Balancing Minor Pending Criminal Proceedings with Passport Renewal for Overseas Workers: A Commentary on Mohasin Sabbir Ahmed Surati v. Union of India

Court: High Court of Gujarat at Ahmedabad
Case No.: R/Special Civil Application No. 13888 of 2025
Date of Judgment: 25 November 2025
Coram: Honourable Mr. Justice Aniruddha P. Mayee
Parties: Mohasin Sabbir Ahmed Surati (Petitioner) v. Union of India & Anr. (Respondents)

1. Introduction

This writ petition before the Gujarat High Court concerns the intersection of three important legal and practical considerations:

  • the right of an Indian citizen to hold and renew a passport,
  • the effect of pending criminal proceedings on passport issuance, and
  • the livelihood and immigration vulnerabilities of an Indian worker residing abroad.
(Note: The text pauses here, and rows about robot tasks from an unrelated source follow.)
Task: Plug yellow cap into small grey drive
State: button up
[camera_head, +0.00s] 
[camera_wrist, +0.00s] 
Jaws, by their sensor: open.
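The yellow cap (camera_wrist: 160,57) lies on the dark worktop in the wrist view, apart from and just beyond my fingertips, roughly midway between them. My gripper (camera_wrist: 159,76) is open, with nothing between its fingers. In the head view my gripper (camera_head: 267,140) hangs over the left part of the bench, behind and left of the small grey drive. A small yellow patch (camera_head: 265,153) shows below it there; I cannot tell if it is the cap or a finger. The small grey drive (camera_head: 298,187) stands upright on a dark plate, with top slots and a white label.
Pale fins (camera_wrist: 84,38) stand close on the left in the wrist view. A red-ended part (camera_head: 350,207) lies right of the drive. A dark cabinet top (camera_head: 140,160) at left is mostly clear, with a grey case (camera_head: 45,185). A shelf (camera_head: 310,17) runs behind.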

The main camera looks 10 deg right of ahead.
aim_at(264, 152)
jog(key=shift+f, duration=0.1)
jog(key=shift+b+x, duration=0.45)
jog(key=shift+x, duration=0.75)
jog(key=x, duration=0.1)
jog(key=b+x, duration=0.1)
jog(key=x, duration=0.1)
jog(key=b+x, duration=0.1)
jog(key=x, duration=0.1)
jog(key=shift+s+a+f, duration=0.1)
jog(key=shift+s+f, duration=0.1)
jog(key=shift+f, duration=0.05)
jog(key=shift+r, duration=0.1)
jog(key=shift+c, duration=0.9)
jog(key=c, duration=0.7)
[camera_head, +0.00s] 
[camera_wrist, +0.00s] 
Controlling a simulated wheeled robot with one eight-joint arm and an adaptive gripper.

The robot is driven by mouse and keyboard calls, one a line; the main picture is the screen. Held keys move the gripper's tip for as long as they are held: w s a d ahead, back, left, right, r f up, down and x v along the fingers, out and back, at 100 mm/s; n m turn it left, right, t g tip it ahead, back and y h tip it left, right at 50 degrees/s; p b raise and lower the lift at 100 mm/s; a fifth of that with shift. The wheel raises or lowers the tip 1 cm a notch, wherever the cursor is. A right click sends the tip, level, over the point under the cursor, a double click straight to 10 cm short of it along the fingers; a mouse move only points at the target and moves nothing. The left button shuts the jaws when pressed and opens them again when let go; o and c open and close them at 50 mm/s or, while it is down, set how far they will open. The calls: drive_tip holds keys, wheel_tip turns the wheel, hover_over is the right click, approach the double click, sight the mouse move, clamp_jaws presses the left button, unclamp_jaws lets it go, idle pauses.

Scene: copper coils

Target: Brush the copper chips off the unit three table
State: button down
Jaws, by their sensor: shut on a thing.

The petitioner, an Indian citizen working in Kuwait, applied for renewal of his passport. During processing, an objection was raised by the passport authorities on the ground of alleged suppression of a pending criminal case, specifically an offence under Section 281 of the Bharatiya Nyaya Sanhita (BNS), registered at Lunawada Town Police Station. The case involved allegations of rash and negligent driving endangering pedestrians and was described as “pending adjudication”.

The passport application was consequently put on hold. The petitioner challenged this administrative obstruction through a Special Civil Application (a writ petition under Article 226 of the Constitution, as styled in Gujarat), asserting that:

  • he was unaware of the FIR, which had been filed by a Police Head Constable;
  • he had already provided a written explanation to the Embassy of India in Kuwait;
  • he was willing to fully cooperate with the trial court; and
  • non-renewal of the passport would expose him to forced deportation, possible permanent blacklisting, and loss of livelihood.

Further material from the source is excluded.